Auf der anderen Seite besteht aber allerdings für das Proletariat die fürchterliche Gefahr der Niederlage. Es ist ja richtig, daß der Proletarier als Produzent nicht vernichtet werden kann, ohne die Gesellschaft zu vernichten; aber darum handelt es sich hier nicht, sondern der Sieger wäre vielleicht imstande, die politischen und wirtschaftlichen Rechte der Besiegten in seinem Sinne zu reformieren. Doch auch dies steht nicht ganz bei ihm, dies hängt wesentlich ab von der Entwickelungstendenz der Volkswirtschaft in dem betreffenden Lande. Aller Wahrscheinlichkeit nach aber wäre die proletarische Organisation infolge einer Niederlage auf lange hinaus geschädigt, vielleicht erstickt. So schrecken beide Gegner vor dem Entscheidungskampf zurück, weil auf beiden Seiten Ungeheures auf dem Spiele steht, der Ausgang des Kampfes aber ungewiß ist. Ob es bei ernsten Konflikten eventuell doch zum Kampfe kommt, das hängt von vielen Umständen ab, nicht zuletzt vielleicht auch von den persönlichen Eigenschaften der leitenden Männer. Es hängt die Entscheidung ja ab von einer Abwägung der Uebel, welche einerseits der Kampf, andererseits das kampflose Nachgeben nach sich zögen. Es wird daher zum Beispiel ein alter, von Sorgen gebeugter Mann, der in seiner Jugend selbst die Schrecken einer Revolution mitgemacht, eher zur Nachgiebigkeit geneigt sein, ein junger, hochfahrender, der nichts höher hält an sein Prestige, eher zum Kampfe. Aber so wie wir es als eine utopische Illusion erkennen, wenn die Friedensfreunde, irregeführt durch die aus der allseitigen Angst vor den unabsehbaren Folgen eines modernen Krieges resultierende Waffenruhe in Europa, glauben, den Krieg durch Schiedsgerichte aus der Welt schaffen zu können, ebenso wie wir die Bestrebungen als fruchtlos bezeichnen müssen, die wirtschaftlichen Kämpfe durch Vermittlungsämter überflüssig zu machen, so müssen wir uns auch von dem Wahne fernhalten, als ob die Durchführung politischer Kämpfe je möglich wäre in durchaus gesetzlichen Bahnen, ohne ständigen Hinblick auf die Wurzel aller politischen Rechte, die Gewalt.
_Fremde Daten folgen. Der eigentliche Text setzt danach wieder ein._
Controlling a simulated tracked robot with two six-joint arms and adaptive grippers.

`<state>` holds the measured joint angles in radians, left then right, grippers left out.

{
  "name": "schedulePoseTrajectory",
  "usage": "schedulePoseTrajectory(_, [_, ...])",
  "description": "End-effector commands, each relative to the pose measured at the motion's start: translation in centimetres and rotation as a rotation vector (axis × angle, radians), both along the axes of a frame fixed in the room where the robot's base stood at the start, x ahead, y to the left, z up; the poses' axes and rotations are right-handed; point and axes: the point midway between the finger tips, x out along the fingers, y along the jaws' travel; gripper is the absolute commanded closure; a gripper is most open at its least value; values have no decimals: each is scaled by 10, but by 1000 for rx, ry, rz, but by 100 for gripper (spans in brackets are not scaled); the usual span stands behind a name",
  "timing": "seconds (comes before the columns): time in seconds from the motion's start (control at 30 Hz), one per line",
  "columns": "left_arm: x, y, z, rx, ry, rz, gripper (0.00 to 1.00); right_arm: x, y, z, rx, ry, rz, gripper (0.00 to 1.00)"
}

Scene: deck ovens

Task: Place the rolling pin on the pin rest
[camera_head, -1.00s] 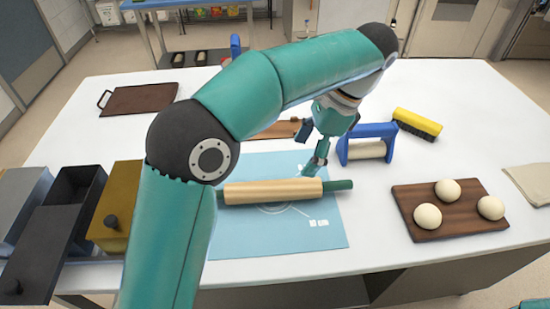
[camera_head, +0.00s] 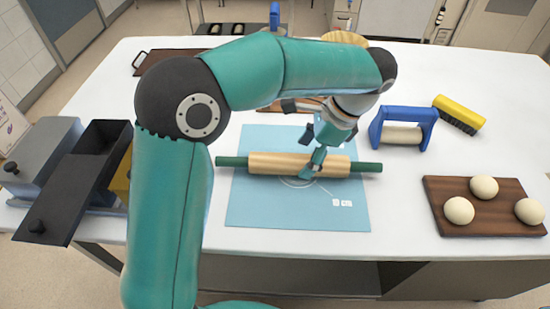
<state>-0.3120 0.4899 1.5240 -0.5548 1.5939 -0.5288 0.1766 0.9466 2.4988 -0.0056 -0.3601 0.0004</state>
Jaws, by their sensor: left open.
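The rolling pin (camera_head: 267,163) has a pale wooden barrel and green handles. It lies crosswise on a light blue mat (camera_head: 262,208). My left gripper (camera_head: 311,165) is open and points down over the right half of the barrel. One teal finger crosses in front of the barrel. The other finger is not clearly visible, and I cannot tell whether they touch the pin. A blue frame (camera_head: 375,131) with a pale cylinder stands behind the mat to the right. A brown wooden piece (camera_head: 283,105) lies behind the mat, partly covered by my arm. I cannot tell which is the pin rest.
A brown board (camera_head: 446,217) with dough balls (camera_head: 459,211) is at the right. A yellow brush (camera_head: 460,113) lies behind it. Dark tins (camera_head: 98,143) stand at the left edge, partly behind my arm. White table is clear between the mat and the dough board.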

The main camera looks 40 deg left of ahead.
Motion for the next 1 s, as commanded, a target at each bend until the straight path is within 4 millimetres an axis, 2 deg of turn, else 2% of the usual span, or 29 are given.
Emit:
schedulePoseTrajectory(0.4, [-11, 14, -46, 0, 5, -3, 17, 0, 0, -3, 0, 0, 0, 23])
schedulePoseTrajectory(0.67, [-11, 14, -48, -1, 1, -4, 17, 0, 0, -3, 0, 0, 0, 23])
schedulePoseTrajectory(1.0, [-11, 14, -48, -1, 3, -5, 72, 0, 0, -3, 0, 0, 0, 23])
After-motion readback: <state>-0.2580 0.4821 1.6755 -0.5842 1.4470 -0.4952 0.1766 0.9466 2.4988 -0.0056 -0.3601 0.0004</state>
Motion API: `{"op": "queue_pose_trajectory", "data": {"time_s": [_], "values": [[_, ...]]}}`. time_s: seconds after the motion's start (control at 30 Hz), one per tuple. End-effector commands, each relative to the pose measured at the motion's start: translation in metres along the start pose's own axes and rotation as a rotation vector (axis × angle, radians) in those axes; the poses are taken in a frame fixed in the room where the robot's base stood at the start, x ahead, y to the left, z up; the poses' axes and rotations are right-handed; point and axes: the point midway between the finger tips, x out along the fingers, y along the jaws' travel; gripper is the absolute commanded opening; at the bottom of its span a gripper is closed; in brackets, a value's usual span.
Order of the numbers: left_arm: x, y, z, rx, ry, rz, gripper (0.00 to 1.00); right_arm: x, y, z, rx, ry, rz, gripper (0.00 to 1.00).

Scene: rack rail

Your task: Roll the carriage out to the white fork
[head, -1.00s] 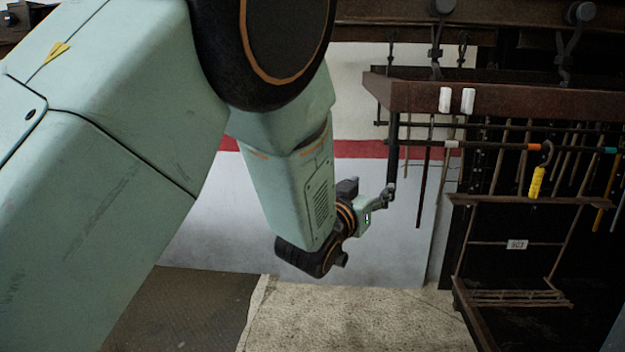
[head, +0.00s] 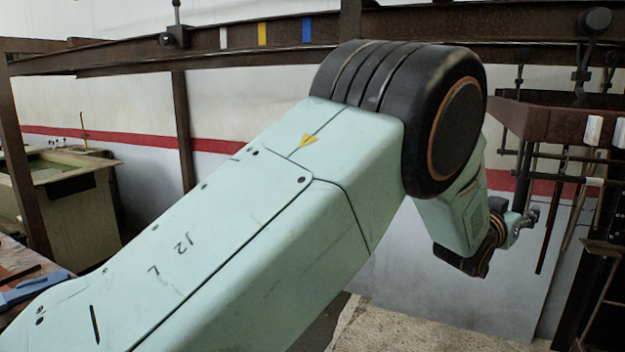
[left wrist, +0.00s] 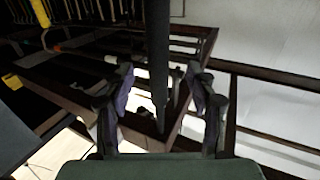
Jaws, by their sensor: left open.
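The carriage (head: 540,120) is a rusty brown box beam at the right of the head view, hung below the overhead rail (head: 420,22). A dark upright bar (head: 524,170) hangs from its near end. My left gripper (head: 531,215) is at the lower end of this bar. In the left wrist view the bar (left wrist: 158,50) runs down between the two fingers of my left gripper (left wrist: 159,80), which are open with gaps on both sides. No white fork can be made out for certain; a white mark (head: 223,38) shows on the rail at left. My right gripper is not in view.
Yellow (head: 262,33) and blue (head: 306,30) marks sit right of the white one. A dark roller-like fitting (head: 175,38) is on the rail at left. Steel posts (head: 183,130) stand below. A greenish tank (head: 65,195) and a cluttered bench (head: 25,275) are at left.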

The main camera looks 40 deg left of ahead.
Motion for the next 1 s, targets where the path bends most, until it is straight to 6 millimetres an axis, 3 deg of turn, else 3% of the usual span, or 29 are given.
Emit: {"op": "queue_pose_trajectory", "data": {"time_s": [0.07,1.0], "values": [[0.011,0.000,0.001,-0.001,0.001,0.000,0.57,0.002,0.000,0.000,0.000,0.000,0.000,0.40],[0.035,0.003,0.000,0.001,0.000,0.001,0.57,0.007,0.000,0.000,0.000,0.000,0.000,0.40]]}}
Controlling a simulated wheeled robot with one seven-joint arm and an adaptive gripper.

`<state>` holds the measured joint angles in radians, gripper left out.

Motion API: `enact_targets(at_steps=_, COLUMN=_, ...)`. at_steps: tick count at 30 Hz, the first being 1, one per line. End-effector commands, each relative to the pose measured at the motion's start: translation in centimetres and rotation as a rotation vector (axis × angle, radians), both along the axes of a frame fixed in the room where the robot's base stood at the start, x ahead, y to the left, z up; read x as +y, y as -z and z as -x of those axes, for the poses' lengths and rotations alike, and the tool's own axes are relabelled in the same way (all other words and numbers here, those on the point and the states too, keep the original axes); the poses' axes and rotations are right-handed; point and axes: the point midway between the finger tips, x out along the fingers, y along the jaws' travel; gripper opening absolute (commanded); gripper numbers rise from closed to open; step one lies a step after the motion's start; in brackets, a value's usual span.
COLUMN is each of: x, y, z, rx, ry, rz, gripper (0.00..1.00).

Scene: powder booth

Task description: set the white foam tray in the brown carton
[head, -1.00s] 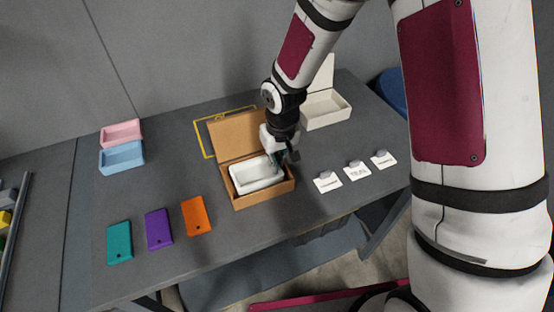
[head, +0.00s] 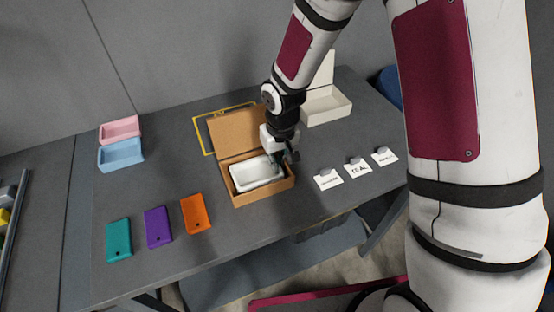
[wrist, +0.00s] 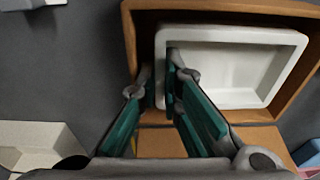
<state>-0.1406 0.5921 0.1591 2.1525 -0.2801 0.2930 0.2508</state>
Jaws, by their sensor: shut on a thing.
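The white foam tray (head: 256,174) sits inside the open brown carton (head: 262,198), whose lid stands up at the back. In the wrist view the tray (wrist: 230,108) lies within the carton walls (wrist: 136,40), with bare carton floor showing beside it. My gripper (head: 279,157) reaches down at the tray's right end. Whether the tray's underside touches the carton floor is hidden.
A white box (head: 327,108) with a raised lid stands at the back right. Several white label cards, one a TEAL card (head: 358,169), lie to the right. Pink (head: 120,129) and blue (head: 121,154) trays stand at left. Teal (head: 118,240), purple (head: 158,227) and orange (head: 195,214) plates lie in front.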

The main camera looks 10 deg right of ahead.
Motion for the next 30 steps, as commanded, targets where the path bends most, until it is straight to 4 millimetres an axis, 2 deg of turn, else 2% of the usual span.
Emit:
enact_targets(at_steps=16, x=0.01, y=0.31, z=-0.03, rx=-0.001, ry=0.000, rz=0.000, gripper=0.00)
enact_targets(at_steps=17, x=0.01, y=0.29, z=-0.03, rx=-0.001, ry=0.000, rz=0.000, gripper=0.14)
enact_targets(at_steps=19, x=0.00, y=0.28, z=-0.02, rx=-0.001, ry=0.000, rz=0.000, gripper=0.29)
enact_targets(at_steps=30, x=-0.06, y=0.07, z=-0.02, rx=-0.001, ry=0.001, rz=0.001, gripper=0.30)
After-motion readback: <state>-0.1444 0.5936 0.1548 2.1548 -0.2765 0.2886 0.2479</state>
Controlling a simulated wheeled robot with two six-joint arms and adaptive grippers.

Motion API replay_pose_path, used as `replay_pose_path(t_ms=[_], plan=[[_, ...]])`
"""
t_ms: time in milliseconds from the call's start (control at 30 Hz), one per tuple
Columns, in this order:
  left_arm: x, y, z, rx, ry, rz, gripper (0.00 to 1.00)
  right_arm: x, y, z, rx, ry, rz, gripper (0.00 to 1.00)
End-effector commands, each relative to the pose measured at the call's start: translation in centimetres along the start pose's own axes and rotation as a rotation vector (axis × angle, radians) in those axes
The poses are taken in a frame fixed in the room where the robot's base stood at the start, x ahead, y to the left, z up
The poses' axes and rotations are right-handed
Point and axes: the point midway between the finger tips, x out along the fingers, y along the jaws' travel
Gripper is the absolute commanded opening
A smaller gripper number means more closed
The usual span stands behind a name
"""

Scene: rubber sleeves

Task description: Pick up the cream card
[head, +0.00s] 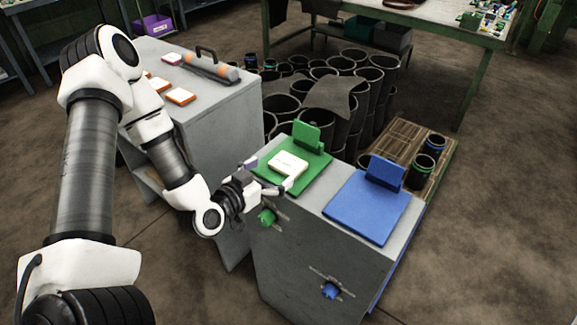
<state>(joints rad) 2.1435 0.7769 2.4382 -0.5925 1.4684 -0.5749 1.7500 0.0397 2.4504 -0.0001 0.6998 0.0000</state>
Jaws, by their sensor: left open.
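A cream card (288,164), a thick pale rectangle, lies on the green plate (314,171) on top of the grey cabinet at the centre. My left gripper (268,176) reaches in from the left, just left of the card's near corner. Its fingers are spread and it looks empty. One fingertip is close to the card's near edge; I cannot tell whether it touches. My right gripper is out of view.
A green upright block (306,136) stands at the plate's back. A blue plate (367,207) with a blue block (387,172) is to the right. Orange-edged cards (180,96) and a handled tool (210,68) lie on the left cabinet. Black sleeves (369,85) stand behind.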

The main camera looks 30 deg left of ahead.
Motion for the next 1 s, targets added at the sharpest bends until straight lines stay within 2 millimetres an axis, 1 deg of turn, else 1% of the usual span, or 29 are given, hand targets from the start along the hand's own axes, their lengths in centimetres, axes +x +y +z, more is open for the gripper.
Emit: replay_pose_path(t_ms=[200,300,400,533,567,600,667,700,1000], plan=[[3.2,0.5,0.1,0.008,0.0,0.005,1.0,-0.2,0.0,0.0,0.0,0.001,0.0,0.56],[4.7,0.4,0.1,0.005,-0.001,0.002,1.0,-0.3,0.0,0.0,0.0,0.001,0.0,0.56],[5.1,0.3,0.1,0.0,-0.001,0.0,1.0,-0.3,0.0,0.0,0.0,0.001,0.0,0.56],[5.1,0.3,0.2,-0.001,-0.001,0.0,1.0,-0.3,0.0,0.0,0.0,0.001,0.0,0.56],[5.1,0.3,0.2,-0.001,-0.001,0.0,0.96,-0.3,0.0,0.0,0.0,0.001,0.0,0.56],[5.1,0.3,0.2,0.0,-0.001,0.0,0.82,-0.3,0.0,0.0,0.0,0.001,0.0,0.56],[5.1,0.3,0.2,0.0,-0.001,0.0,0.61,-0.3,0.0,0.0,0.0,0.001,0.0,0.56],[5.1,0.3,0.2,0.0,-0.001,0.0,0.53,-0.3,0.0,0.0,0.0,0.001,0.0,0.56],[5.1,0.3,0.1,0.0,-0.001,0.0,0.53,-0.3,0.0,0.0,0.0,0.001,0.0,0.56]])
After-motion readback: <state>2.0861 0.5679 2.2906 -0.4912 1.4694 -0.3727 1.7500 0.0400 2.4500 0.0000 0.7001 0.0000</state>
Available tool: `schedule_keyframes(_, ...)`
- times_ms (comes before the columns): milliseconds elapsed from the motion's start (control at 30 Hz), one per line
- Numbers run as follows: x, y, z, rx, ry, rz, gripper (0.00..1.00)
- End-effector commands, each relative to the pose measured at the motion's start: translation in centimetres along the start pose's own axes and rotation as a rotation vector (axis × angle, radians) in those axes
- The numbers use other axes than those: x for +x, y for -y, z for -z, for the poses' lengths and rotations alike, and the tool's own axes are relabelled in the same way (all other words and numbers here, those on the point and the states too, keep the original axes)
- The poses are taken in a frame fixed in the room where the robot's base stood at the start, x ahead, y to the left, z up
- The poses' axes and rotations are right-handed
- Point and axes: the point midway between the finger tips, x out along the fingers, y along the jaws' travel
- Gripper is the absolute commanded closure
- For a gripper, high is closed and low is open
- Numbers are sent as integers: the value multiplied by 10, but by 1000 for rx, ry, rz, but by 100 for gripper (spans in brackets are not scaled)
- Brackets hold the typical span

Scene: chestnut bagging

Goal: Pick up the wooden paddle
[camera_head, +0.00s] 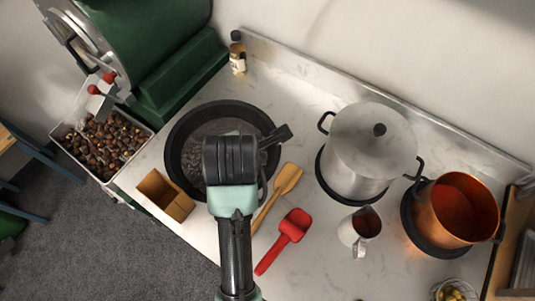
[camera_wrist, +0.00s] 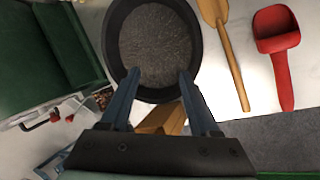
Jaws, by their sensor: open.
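The wooden paddle (camera_head: 286,180) lies on the pale marble counter, to the right of my gripper in the head view. Its broad end points away and its handle runs down to the lower left. In the wrist view the paddle (camera_wrist: 231,52) is right of my fingers, apart from them. My gripper (camera_wrist: 158,76) is open and empty, with its two fingers spread in front of the dark pan. In the head view my arm covers part of the pan, and my fingertips are hard to make out.
The dark round pan (camera_head: 180,150) sits left of the paddle. A red scoop (camera_head: 292,225) lies close on the paddle's right. A steel lidded pot (camera_head: 365,165), a small pitcher (camera_head: 359,232) and a copper pot (camera_head: 440,215) stand further right. A wooden box (camera_head: 165,195) is at the front-left edge.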

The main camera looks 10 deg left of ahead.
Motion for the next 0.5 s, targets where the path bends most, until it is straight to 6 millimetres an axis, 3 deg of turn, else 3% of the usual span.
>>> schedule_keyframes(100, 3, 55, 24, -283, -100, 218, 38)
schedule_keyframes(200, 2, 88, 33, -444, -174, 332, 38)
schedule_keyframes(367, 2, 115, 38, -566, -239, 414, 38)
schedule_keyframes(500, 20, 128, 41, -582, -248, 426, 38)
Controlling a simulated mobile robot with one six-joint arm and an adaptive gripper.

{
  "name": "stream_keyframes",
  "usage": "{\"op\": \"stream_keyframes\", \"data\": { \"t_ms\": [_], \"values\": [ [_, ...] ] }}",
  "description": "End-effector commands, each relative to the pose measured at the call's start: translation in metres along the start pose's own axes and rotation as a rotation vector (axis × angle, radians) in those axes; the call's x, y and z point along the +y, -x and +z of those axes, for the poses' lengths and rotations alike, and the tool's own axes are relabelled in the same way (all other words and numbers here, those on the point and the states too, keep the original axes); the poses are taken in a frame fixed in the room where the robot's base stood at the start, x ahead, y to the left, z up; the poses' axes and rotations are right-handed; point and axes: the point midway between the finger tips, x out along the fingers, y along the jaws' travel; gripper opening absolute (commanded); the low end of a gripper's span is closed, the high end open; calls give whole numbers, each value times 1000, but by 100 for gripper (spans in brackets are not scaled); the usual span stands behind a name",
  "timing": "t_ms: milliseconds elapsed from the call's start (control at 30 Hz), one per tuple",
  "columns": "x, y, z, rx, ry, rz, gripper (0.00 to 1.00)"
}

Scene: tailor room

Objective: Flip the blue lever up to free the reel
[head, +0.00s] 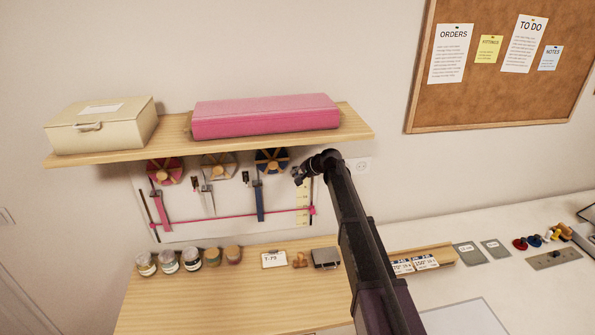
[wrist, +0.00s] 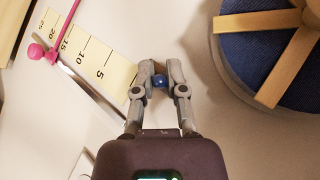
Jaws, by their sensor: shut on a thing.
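In the wrist view the blue lever (wrist: 160,82) shows as a small blue knob between the fingertips of my gripper (wrist: 160,78). My gripper is shut on it; the rest of the lever is hidden or too small to make out. The blue reel (wrist: 250,58), with wooden spokes, is at the right, apart from my fingers. In the head view the blue reel (head: 271,155) is under the shelf, and my gripper (head: 298,177) is just to its right. The lever cannot be made out there. A blue ribbon (head: 260,202) hangs below the reel.
A yellow ruler (wrist: 98,62) and a pink bar (wrist: 66,24) are beside my gripper. A pink reel (head: 165,172) and a white reel (head: 218,168) hang left.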

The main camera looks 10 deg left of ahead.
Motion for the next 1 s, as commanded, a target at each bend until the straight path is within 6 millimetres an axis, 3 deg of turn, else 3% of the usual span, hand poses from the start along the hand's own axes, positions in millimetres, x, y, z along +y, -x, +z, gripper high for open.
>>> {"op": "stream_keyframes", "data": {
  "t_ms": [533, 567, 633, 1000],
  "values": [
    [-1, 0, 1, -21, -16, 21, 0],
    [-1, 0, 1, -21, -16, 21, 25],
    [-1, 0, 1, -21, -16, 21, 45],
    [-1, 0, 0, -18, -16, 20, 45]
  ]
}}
Diese selbst ist ja freilich wieder abhängig von der Wirtschaftsverfassung. Aber nicht aus der Unentbehrlichkeit einer Klasse im Wirtschaftsbetriebe schlechthin resultiert ihre politische Macht. Der römische Sklave, der mittelalterliche Fronbauer war wirtschaftlich ebenso notwendig wie der moderne Lohnarbeiter; was die Macht gibt, das ist die Fähigkeit der selbständigen Organisation und damit im Zusammenhang die Möglichkeit, den eventuellen Sieg auch zu behaupten, selbst das nun zur Herrschaft bestimmte Wirtschaftsprinzip durchzusetzen. Diese beide Möglichkeiten fehlten dem antiken Sklaven, dem mittelalterlichen Hörigen, sie sind aber in hohem Maße zu eigen dem modernen Proletarier. Wenn dieser also dem Gegner seine Macht beweisen, wenn er ihm warnend zeigen will, mit welchem Gegner in Kampf zu geraten er im Begriffe ist, dann muß er die Kraft seiner Organisation zeigen, er muß ihm zeigen, daß er imstande ist, die ganze gesellschaftliche Produktion zum Stehen zu bringen und in Betrieb zu setzen, er muß aber zu gleicher Zeit den Zweifel bestehen lassen, daß er bereit ist und fähig, seine Existenz einzusetzen für sein Recht, das heißt er muß in den Generalstreik treten.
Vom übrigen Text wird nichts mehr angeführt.